### WORK TO DO
Which lines in the records below contain the word "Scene"? Copy each one out.

(Robot trajectory data)

————

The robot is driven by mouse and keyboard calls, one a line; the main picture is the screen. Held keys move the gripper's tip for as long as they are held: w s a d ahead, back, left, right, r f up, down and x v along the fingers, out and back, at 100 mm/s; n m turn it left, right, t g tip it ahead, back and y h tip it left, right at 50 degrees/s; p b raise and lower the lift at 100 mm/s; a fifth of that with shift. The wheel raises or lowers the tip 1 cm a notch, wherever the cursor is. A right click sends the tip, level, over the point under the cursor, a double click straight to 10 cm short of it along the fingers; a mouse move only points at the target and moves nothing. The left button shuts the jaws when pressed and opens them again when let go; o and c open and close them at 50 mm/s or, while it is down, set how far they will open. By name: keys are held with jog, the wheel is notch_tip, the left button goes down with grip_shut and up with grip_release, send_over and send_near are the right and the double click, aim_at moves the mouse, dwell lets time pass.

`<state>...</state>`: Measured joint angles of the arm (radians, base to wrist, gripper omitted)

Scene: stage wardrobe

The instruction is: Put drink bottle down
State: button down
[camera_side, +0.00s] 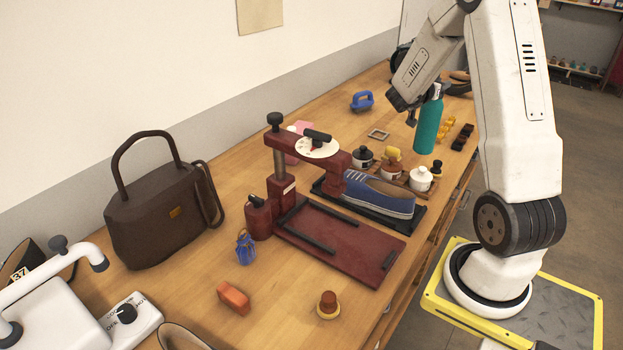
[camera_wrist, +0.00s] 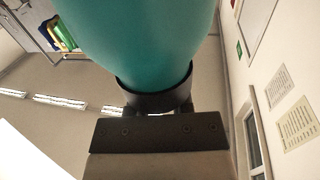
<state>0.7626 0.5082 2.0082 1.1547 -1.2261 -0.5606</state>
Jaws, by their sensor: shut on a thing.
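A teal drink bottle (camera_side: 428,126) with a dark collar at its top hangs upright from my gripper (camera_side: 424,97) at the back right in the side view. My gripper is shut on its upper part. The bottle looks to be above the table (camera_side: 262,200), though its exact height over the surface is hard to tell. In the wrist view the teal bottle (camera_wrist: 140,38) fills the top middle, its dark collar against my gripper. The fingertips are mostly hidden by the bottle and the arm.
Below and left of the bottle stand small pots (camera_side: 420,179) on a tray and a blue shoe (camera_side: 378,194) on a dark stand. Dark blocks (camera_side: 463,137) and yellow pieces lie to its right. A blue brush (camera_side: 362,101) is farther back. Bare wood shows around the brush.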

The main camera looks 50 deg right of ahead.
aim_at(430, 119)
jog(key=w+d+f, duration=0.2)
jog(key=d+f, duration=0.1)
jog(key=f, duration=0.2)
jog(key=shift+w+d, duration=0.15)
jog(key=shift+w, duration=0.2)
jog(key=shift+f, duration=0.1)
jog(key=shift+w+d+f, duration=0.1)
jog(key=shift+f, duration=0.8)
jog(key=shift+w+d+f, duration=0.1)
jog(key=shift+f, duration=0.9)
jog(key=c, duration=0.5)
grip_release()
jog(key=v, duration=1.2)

————

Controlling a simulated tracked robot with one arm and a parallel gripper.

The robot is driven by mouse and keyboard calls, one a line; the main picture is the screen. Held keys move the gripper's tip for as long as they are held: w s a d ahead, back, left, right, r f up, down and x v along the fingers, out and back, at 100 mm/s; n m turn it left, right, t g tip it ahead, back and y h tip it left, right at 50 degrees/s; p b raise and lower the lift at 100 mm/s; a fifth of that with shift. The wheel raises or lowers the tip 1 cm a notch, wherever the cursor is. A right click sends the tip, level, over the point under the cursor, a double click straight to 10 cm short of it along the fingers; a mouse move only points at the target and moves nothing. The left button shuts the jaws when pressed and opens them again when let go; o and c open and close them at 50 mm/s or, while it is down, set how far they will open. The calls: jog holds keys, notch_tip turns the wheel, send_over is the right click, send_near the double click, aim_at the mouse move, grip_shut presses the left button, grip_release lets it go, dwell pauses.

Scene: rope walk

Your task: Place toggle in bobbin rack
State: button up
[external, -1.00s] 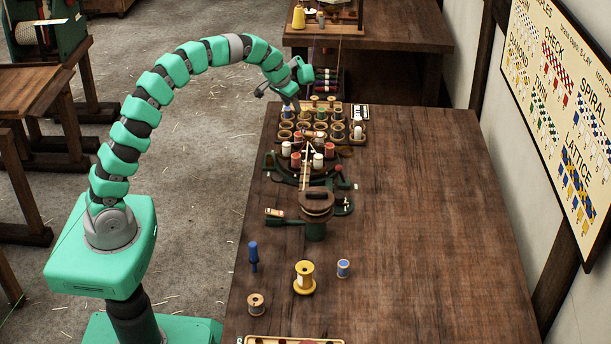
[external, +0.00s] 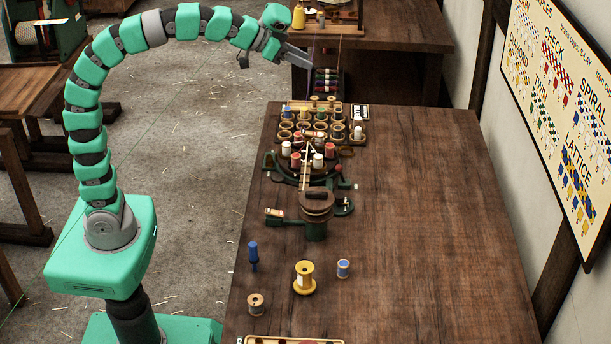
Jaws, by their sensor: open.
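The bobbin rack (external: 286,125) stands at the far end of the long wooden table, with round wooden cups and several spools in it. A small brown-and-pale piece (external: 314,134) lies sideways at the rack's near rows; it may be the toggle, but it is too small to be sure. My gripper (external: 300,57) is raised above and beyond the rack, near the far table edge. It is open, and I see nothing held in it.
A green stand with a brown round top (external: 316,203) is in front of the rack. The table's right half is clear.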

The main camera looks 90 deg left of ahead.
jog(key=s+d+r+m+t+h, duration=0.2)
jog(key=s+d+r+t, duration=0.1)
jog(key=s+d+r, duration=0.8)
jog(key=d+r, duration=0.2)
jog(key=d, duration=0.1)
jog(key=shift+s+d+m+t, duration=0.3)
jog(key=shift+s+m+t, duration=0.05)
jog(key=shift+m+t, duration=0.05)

————

### EXPECTED OUTPUT
Scene: stage wardrobe
Scene: rope walk

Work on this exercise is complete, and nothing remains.